If characters are to become real in whatever is between them in a relationship, they have to work to keep it alive. And it will always be a challenge too daunting for some. Worse so, when the influences upon them are extraordinary. We’ve been told this is an unusual approach in a fantasy series, or even more generally in fiction at large, where romance (the cliché kind) is left behind for something else. Maybe that’s true, but it leaves us dumbfounded as to why. Maybe its now beyond our comprehension after doing almost everything together for almost 27 years.

But back to the sexual tension one last time.

It’s still there, but the goal is neither the tension nor its release.

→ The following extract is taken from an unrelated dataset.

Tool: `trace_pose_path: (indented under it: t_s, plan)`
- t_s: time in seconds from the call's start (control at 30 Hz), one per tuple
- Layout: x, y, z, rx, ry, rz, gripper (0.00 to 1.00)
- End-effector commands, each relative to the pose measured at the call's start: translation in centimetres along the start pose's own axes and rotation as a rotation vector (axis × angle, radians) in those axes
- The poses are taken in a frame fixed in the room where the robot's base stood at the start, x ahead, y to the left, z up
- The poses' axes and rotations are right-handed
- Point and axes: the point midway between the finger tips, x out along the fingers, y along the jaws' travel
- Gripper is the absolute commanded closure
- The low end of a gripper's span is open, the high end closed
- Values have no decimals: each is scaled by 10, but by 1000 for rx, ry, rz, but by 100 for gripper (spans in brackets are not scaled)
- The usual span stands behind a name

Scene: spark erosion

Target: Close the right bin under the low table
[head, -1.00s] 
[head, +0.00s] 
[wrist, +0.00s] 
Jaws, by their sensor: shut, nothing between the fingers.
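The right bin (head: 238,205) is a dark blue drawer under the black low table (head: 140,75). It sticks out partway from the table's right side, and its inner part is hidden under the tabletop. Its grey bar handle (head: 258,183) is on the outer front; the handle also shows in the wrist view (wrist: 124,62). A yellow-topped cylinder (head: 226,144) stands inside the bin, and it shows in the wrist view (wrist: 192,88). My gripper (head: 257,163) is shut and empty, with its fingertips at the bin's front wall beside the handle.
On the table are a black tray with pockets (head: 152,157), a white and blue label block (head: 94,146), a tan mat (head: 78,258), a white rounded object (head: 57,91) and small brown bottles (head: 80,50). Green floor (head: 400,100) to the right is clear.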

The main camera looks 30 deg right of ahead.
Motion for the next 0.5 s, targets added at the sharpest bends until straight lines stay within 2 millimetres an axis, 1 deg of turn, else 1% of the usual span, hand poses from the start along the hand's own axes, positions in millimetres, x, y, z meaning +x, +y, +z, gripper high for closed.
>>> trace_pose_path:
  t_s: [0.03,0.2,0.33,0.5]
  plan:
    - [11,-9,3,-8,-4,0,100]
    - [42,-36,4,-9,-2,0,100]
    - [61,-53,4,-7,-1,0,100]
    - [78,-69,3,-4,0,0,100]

When intimacy, sexual or otherwise (and the otherwise is more interesting) is interrupted, tension returns as a sign that something is not right. The relationship has caught a cold, or something worse. This is not manufactured for people like Magiere and Leesil. They lead unusual, extraordinary lives filled with tumultuous influences that affect each of them in far more intimate ways than sex. And that is bound to affect their intimacy with each other at all levels.

You want sexual tension? Imagine you and your partner have to live those lives. Aside from zero birth control… the disaster of a pregnancy along the way… and the places they go and the things they must do… and what happens to them outside their own control…

You want tension? There you are! Compare that to the “come here, get away” or even that one-time final culmination when it ends. Sexual tension is weak and petty compared to keeping a relationship alive. But yes, sexual tension is still there in the saga, as you’ll see a bit in coming books. It won’t be the kind you expect. Oh, and you will never see an onstage sex scene in our books.

We respect our characters’ privacy as much as our own. And, well, sex scenes beyond the build up are boring! Unless the act or its consequences are pertinent to the actual plot (and they almost never are), it serves no purpose. Even if consequences do exist, all that’s really needed is to know sex happened… and get on with the real story.